The Machinist's Cookbook

Introduction

This is Not Your Mother’s Cookbook

This cookbook is for machinists, men with big appetites who like good food and lots of it, men who don’t care about calories, cholesterol or salt intake, men who understand that a balanced breakfast is a slice of pizza in each hand and that potato chips and beer are food groups.

This book contains over 220 machine-shop-tested recipes. On these pages you will not find quiche. That mushy, girlie stuff is for suit-wearing, BMW-driving, callous-free, candy-assed wusses who use hair spray, get manicures, and wouldn’t know a cutter from a Cutlass. Though, if accidentally served quiche, a real machinist takes it like a man. He simply stirs in a counterclockwise rotation and calls it scrambled eggs.

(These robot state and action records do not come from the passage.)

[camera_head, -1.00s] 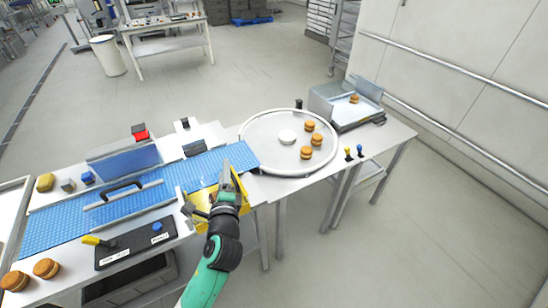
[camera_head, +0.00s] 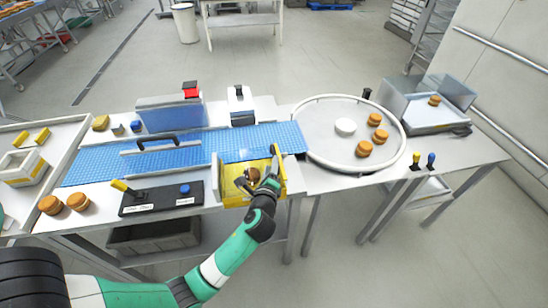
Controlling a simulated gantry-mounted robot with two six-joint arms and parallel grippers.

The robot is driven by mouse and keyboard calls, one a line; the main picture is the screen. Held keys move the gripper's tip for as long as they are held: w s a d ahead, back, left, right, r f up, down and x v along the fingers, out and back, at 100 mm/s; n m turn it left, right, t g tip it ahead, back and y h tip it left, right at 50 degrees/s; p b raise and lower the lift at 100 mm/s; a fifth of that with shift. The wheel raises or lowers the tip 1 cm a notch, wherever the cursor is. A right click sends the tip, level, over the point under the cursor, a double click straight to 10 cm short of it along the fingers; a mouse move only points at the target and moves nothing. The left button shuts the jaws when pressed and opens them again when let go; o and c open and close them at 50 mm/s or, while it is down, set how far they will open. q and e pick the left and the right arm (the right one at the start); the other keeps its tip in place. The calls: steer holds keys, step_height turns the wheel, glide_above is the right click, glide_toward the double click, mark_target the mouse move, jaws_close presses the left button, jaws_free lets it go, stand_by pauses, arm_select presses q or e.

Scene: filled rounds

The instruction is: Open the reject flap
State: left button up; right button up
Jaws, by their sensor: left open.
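The yellow reject flap (camera_head: 234,194) sits at the front edge of the blue conveyor belt (camera_head: 205,148), near the belt's right end, between pale side plates. My left gripper (camera_head: 252,180) is open and right at the flap, covering its middle and right part. A small dark brownish part shows at the fingers; I cannot tell whether it is the flap's handle or whether the fingers touch it. How far the flap stands open is hard to tell. My right gripper is not in view.
A round white-rimmed turntable (camera_head: 308,159) with several filled rounds and a white disc adjoins the belt on the right. A black control panel (camera_head: 160,206) with a yellow lever lies left of the flap. Two rounds (camera_head: 64,203) lie farther left. A dark bin (camera_head: 153,236) is below.

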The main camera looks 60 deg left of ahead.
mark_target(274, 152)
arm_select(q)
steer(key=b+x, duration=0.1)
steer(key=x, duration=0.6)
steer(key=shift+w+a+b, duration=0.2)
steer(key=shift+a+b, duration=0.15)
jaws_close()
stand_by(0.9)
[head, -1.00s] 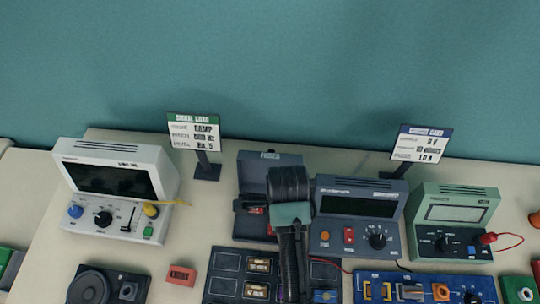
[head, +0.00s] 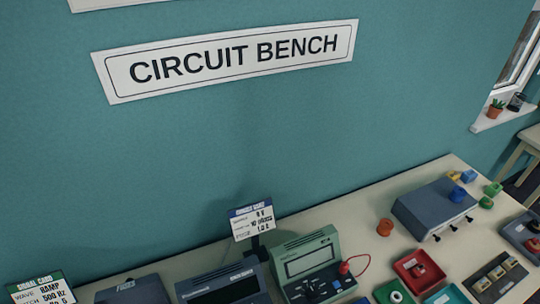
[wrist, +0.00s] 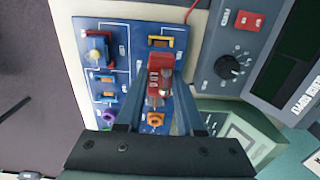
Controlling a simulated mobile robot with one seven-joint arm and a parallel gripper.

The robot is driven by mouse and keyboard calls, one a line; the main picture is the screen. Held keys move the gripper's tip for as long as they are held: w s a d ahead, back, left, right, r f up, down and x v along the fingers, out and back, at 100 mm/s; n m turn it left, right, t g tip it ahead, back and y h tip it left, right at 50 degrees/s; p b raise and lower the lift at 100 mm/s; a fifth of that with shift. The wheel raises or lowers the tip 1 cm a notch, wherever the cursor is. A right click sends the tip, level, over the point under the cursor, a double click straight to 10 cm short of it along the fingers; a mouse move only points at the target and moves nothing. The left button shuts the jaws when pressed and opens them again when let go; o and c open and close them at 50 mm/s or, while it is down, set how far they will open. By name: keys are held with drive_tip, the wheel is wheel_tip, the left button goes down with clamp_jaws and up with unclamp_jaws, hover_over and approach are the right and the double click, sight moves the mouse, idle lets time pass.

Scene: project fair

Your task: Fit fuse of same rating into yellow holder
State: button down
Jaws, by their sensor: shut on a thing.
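In the wrist view my gripper (wrist: 158,98) is shut on a small red fuse (wrist: 154,76) with pale marking on its face; its rating is too blurred to read surely. The fuse is over a blue circuit board (wrist: 125,36). A yellow-edged holder (wrist: 161,42) is on the board just beyond the fuse, and looks empty. I cannot tell how high the fuse is above the board. In the head view a supply card (head: 252,221) reads 9 V, with a last line like 1.0. The gripper and the board are out of the head view.
The wrist view shows a dark meter with a knob (wrist: 229,66) at right and a green instrument (wrist: 235,135) below it. The fuse case (head: 125,291) is at the head view's lower edge.

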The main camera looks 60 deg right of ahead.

Now, men—also known in the “Manual of Cooking Terms” as the male part—don’t worry if you don’t know how to cook, simply hand this book to a woman, also know as the female part. Point to the recipe you want and utter a low, guttural yummy sound. This point-and-grunt method* has 90% proven effectiveness and frees up your hands, which allows more time for machining.

*Warning to machinists: You are not in your shop yelling over a 20-inch lathe running at 2000 RPM. Reduce the resonant frequency of your voice so that this grunt cannot be misinterpreted as an order, or worse yet, a demand. Demand grunts tend to heat up the female part causing loud chatter, a 180° rotation, and rapid run-out, forcing the male part to, and I quote, “Cook your own damn dinner!”

Now, here’s an important fact to remember. The Bureau of Labor Statistics reports that there are over 370,000 working machinists in the U.S—no one knows how many are loafing—but they all have one thing in common: they all need to eat. This book is for them.